Another idea that emerged from the conversation was getting more faculty involved with students outside the classroom. Institute Community and Equity Officer Edmund Bertschinger said programs like ESG, Concourse, and LeaderShape are a great way to meet students and understand student culture better. “Take advantage of some of the existing programs, because you will really value your experience as a faculty member having done so.” Dean for Undergraduate Research Kim Vandiver added that serving as an advisor to a varsity team, as he has done for nine years, is another rewarding way to interact with students. Whatever the venue or program, faculty need to get the message that “service to our undergraduates’ education outside the classroom is valued by department heads and deans,” he said.

The notion of leveraging ready-made networks — like alumni, upperclassmen, or graduate students — resonated with a number of people. Vandiver relayed that at a recent event for young alumni and students in the Edgerton Center, many alumni asked him, “How can we help?”

Tomás Lozano-Peréz, a professor of electrical engineering and computer science, said he gets to know his undergraduate TAs in 6.01 quite well, and their involvement in class builds a student-to-student network. If we could “grease the wheels a little bit, have more undergraduate TAs,” he said, it would provide many more opportunities for students to connect.

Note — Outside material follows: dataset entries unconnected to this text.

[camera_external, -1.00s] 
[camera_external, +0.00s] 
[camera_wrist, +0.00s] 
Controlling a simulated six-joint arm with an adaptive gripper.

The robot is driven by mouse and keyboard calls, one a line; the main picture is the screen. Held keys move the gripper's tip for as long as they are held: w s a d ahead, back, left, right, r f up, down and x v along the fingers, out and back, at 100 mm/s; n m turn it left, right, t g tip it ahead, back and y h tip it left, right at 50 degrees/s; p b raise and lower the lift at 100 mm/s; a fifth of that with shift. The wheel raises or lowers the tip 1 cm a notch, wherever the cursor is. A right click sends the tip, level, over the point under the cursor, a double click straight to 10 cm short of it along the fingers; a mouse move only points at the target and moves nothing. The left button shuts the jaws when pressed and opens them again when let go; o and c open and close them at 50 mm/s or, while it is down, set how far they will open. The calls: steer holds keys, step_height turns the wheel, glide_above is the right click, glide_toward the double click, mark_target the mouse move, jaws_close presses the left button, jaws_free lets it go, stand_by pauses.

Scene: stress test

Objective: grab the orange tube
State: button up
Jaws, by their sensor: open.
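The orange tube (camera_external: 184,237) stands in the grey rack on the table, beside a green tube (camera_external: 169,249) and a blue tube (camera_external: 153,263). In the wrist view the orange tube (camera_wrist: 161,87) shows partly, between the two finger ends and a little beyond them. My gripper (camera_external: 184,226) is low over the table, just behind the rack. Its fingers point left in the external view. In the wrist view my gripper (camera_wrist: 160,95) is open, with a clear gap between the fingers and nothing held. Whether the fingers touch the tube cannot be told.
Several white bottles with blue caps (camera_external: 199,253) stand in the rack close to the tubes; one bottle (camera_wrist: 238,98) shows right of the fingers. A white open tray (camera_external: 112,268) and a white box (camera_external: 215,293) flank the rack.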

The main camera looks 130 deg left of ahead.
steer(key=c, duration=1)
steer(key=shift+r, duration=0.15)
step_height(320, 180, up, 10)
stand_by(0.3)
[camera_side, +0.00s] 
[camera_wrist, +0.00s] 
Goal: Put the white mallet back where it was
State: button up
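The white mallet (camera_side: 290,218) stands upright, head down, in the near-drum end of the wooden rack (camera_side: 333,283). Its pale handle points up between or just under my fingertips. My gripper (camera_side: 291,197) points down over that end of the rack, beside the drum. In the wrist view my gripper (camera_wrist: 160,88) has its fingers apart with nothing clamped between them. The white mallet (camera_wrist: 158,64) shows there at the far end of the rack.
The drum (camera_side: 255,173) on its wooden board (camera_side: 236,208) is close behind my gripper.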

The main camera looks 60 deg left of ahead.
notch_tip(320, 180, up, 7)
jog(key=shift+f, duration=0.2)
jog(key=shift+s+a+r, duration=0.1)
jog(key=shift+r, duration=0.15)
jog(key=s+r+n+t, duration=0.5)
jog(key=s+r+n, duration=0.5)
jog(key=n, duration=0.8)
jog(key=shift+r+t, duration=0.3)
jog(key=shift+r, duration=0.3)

Many people agreed that graduate students are another resource. Jacopo Buongiorno, an associate professor of nuclear science and engineering, suggested assigning a grad student mentor to each undergrad. Prather said, “This idea about connecting undergraduates with grad students is something we need to seriously consider.” Based on her own experience, first as a grad student and now as an advisor, she’s noticed that “students talk to each other in different ways,” and can benefit from talking to someone else closer in age and experience. “We can tell them what they need, but they don’t always believe us because we’re old, and uncool, and unhip, and [our] world is different,” she said. “A lot of times our students will hear differently the same things we’re saying to them if it comes from a different voice.”